Work to complete: The material below should be written out in full and exactly; pictures stay out of the copy.
===============
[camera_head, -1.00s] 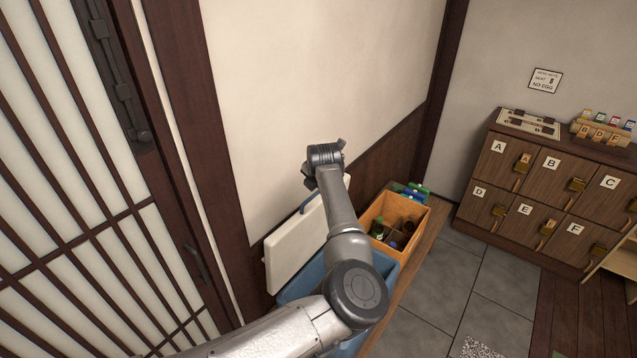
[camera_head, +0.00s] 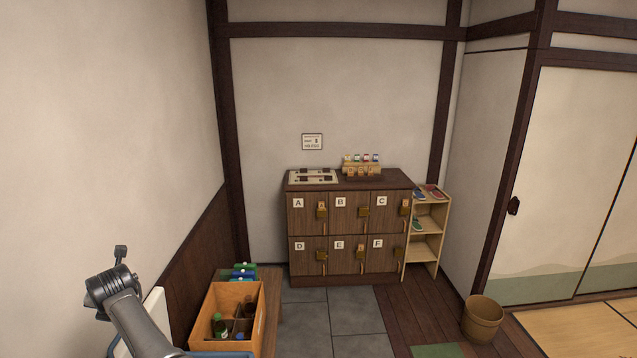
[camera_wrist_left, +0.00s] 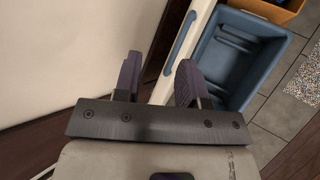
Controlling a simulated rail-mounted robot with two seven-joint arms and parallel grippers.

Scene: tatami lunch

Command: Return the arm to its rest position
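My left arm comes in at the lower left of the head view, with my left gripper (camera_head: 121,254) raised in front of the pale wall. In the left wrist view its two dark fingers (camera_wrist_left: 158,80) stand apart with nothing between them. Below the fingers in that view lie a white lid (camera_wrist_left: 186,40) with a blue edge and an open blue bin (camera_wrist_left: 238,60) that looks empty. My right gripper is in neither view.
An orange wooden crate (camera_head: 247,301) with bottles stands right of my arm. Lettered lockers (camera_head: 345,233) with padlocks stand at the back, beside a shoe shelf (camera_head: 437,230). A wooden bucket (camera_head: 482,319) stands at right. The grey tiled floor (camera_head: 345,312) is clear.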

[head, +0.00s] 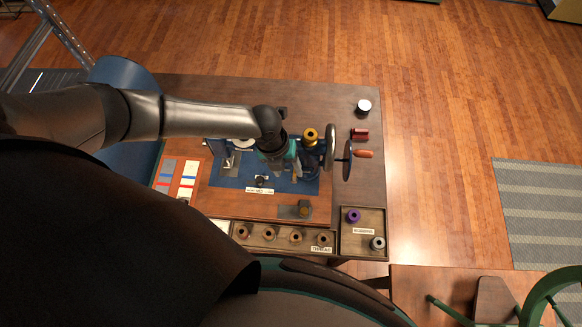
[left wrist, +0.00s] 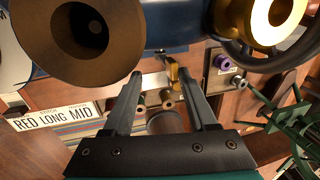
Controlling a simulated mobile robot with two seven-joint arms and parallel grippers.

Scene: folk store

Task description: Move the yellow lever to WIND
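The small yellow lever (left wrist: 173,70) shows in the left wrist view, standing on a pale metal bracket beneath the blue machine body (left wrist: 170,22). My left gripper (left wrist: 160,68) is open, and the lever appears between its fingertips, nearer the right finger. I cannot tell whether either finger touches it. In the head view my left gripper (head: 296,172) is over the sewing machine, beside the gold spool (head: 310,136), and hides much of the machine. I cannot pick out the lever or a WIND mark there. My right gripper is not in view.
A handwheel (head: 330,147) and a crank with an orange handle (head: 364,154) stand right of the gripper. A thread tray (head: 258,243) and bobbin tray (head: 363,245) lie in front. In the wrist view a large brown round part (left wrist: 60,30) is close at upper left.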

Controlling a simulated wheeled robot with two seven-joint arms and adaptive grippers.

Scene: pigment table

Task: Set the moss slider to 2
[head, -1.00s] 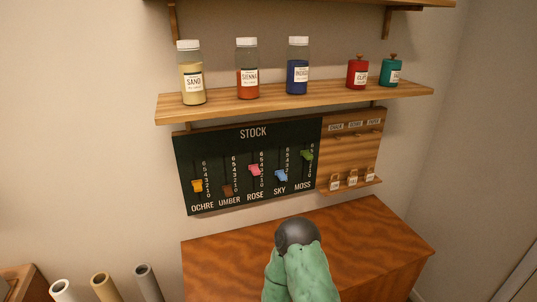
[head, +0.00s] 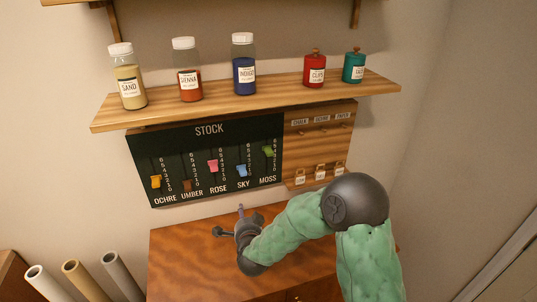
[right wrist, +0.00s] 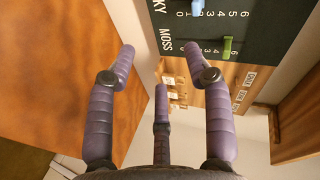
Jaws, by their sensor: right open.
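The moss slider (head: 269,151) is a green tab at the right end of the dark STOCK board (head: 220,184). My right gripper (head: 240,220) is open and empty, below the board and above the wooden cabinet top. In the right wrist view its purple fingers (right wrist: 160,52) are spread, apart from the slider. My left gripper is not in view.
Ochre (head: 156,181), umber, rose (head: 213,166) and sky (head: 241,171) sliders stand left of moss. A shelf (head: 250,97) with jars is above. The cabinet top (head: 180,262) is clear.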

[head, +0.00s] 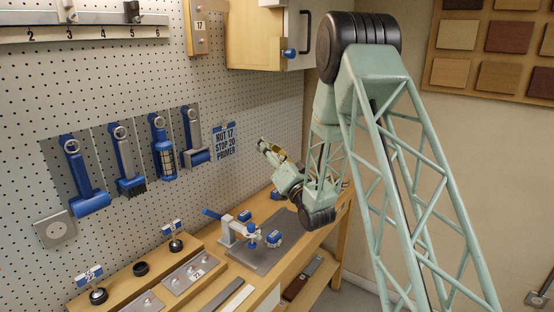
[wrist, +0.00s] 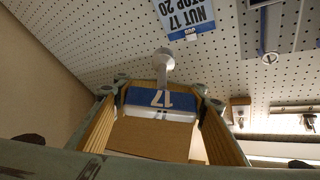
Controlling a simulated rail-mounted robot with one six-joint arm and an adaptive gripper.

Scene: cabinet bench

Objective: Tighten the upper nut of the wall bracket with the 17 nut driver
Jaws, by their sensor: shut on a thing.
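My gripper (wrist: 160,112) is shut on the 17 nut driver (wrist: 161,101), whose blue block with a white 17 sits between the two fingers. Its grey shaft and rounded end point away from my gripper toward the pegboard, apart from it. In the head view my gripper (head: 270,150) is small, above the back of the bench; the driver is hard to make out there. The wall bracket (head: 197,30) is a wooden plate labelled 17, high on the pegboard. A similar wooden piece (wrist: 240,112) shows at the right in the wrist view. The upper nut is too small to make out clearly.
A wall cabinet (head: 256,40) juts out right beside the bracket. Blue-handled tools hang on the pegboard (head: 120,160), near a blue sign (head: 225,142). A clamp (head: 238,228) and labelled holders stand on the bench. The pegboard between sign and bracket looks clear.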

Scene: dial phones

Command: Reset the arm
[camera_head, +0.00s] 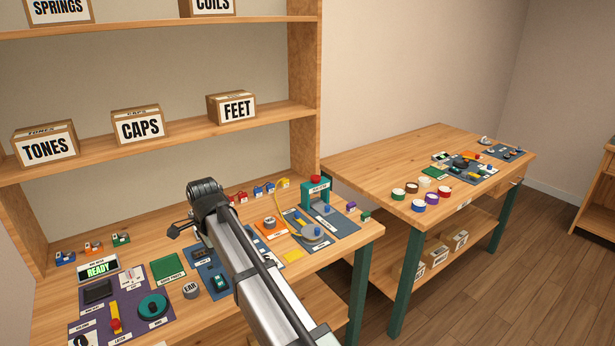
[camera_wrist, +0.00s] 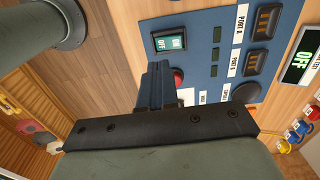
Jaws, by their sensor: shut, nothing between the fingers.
===============
Response for this exercise:
[camera_head, -1.00s] 
[camera_head, +0.00s] 
[camera_wrist_left, +0.00s] 
Controlling a simulated rail-mounted robot with two seven-joint arms and parallel grippers.

Scene: tatami lunch

Command: Return the arm to its rest position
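My left arm comes in at the lower left of the head view, with my left gripper (camera_head: 121,254) raised in front of the pale wall. In the left wrist view its two dark fingers (camera_wrist_left: 158,80) stand apart with nothing between them. Below the fingers in that view lie a white lid (camera_wrist_left: 186,40) with a blue edge and an open blue bin (camera_wrist_left: 238,60) that looks empty. My right gripper is in neither view.
An orange wooden crate (camera_head: 247,301) with bottles stands right of my arm. Lettered lockers (camera_head: 345,233) with padlocks stand at the back, beside a shoe shelf (camera_head: 437,230). A wooden bucket (camera_head: 482,319) stands at right. The grey tiled floor (camera_head: 345,312) is clear.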

[head, +0.00s] 
[left wrist, +0.00s] 
Controlling a simulated mobile robot with two seven-joint arms and parallel grippers.

Scene: folk store

Task description: Move the yellow lever to WIND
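The small yellow lever (left wrist: 173,70) shows in the left wrist view, standing on a pale metal bracket beneath the blue machine body (left wrist: 170,22). My left gripper (left wrist: 160,68) is open, and the lever appears between its fingertips, nearer the right finger. I cannot tell whether either finger touches it. In the head view my left gripper (head: 296,172) is over the sewing machine, beside the gold spool (head: 310,136), and hides much of the machine. I cannot pick out the lever or a WIND mark there. My right gripper is not in view.
A handwheel (head: 330,147) and a crank with an orange handle (head: 364,154) stand right of the gripper. A thread tray (head: 258,243) and bobbin tray (head: 363,245) lie in front. In the wrist view a large brown round part (left wrist: 60,30) is close at upper left.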

Controlling a simulated wheeled robot with two seven-joint arms and adaptive grippers.

Scene: pigment table

Task: Set the moss slider to 2
[head, -1.00s] 
[head, +0.00s] 
[right wrist, +0.00s] 
Jaws, by their sensor: right open.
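The moss slider (head: 269,151) is a green tab at the right end of the dark STOCK board (head: 220,184). My right gripper (head: 240,220) is open and empty, below the board and above the wooden cabinet top. In the right wrist view its purple fingers (right wrist: 160,52) are spread, apart from the slider. My left gripper is not in view.
Ochre (head: 156,181), umber, rose (head: 213,166) and sky (head: 241,171) sliders stand left of moss. A shelf (head: 250,97) with jars is above. The cabinet top (head: 180,262) is clear.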

[head, +0.00s] 
[wrist, +0.00s] 
Controlling a simulated rail-mounted robot with one six-joint arm and an adaptive gripper.

Scene: cabinet bench

Objective: Tighten the upper nut of the wall bracket with the 17 nut driver
Jaws, by their sensor: shut on a thing.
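My gripper (wrist: 160,112) is shut on the 17 nut driver (wrist: 161,101), whose blue block with a white 17 sits between the two fingers. Its grey shaft and rounded end point away from my gripper toward the pegboard, apart from it. In the head view my gripper (head: 270,150) is small, above the back of the bench; the driver is hard to make out there. The wall bracket (head: 197,30) is a wooden plate labelled 17, high on the pegboard. A similar wooden piece (wrist: 240,112) shows at the right in the wrist view. The upper nut is too small to make out clearly.
A wall cabinet (head: 256,40) juts out right beside the bracket. Blue-handled tools hang on the pegboard (head: 120,160), near a blue sign (head: 225,142). A clamp (head: 238,228) and labelled holders stand on the bench. The pegboard between sign and bracket looks clear.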

Scene: dial phones

Command: Reset the arm
[camera_head, +0.00s] 
[camera_wrist, +0.00s] 
Jaws, by their sensor: shut, nothing between the fingers.

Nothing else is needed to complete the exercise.